Used in designing Common Bus:

 

 

To form a single bus line, all the outputs of the 4 buffers are connected together.The control input will now decide which of the 4 normal inputs will communicate with the bus line.The decoder is used to ensure that only one control input is active at a time.Only one buffer would be in active state at any given interval of time.A bus system can be constructed with three state gates instead of multiplexer.A three state gate is a digital circuit that exhibits 3 states,2 of the states are signals equivalent to logic 1 and logic 0,the third state is a high impedance state(behaves like an open circuit which means that the output is disconnected and does not have a logic significance).

 

Ques. Explain why the single shared bus is so widely used as an interconnection medium in both sequential and parallel computers. What are its main disadvantages?

Answer :

Single Shared Bus:

 

Single Bus Structure:All units are connected to a single bus system.
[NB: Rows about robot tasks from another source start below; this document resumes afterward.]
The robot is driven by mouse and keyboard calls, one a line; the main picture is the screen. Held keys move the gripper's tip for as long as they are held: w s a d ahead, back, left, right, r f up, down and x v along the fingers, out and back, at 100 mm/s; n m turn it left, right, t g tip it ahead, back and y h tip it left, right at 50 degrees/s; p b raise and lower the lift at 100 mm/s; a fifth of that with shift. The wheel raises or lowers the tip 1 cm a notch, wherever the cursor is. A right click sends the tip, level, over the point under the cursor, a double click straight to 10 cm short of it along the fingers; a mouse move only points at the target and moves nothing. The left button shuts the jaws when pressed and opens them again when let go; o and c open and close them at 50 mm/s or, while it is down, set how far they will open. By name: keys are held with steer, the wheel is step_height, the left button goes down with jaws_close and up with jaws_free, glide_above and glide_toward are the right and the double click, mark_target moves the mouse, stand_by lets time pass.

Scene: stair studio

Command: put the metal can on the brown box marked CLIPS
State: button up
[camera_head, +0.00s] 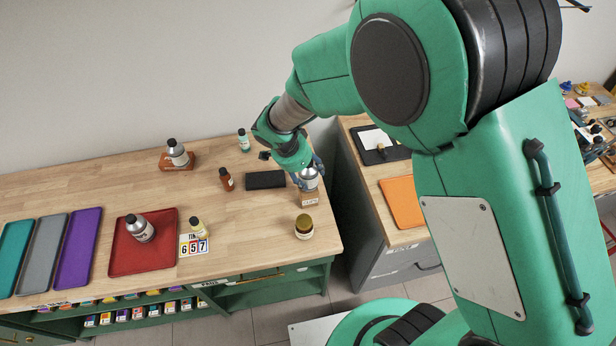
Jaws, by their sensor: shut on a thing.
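My gripper (307,170) is shut on a metal can (309,182) near the right end of the wooden table. The brown box marked CLIPS (310,200) is directly below the can. The can's lower edge appears at the box's top; I cannot tell whether they touch. The gripper hides the can's top and part of its sides. Another metal can with a black cap (177,150) stands on a brown box (180,165) at the back left. A third such can (139,228) is on the red tray (165,262).
A gold-lidded jar (304,228) stands in front of the CLIPS box. A pale bottle (198,228) stands by a number card (193,246). The table's right edge is close.

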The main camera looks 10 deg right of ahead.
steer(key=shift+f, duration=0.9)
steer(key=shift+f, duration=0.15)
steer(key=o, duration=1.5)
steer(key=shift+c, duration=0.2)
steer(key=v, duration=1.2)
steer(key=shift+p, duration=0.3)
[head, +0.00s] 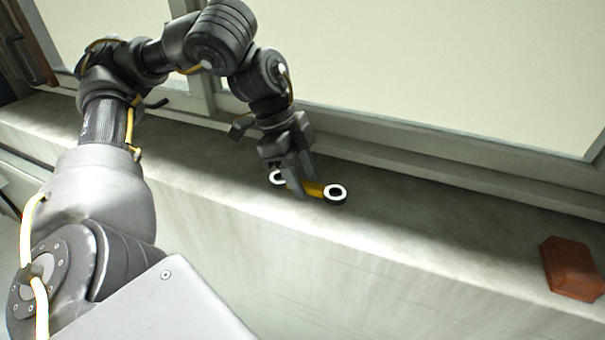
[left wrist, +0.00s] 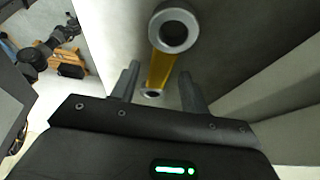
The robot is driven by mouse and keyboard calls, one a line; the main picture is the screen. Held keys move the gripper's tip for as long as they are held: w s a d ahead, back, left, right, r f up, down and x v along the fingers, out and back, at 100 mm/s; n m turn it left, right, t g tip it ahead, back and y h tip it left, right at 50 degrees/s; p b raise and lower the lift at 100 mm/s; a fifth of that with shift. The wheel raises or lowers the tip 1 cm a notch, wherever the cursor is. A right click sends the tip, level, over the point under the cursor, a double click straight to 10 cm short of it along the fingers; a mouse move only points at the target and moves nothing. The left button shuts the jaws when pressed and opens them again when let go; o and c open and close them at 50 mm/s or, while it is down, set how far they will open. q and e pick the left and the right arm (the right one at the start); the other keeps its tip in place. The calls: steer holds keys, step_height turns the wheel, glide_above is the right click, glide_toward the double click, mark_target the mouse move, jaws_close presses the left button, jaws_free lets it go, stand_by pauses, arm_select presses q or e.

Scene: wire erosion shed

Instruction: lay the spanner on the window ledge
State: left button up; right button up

Sequential Computers:Machine instructions are processed in a sequential manner and computers adopting this model are popularly called sequential computers

Parallel Computers:Parallel Computer Architecture is the method of organizing all the resources to maximize the performance and the programmability within the limits given by technology and the cost at any instance of time.

Disadvantages:

It has limited speed because only two units can participate in a data transfer at any given interval of time.

 

Ques. What is the benefit of using multiple bus architecture compared to a single bus architecture?

Answer :

Benefits of using multiple Bus Architecture are:

1.    Reduces propagation delay,because each bus can be shorter.

2.    Multiple buses permit several devices to work simultaneously, reducing time spent waiting and improving the computer's speed.

3.    Performance improvements are the main reason for having multiple buses in a computer design.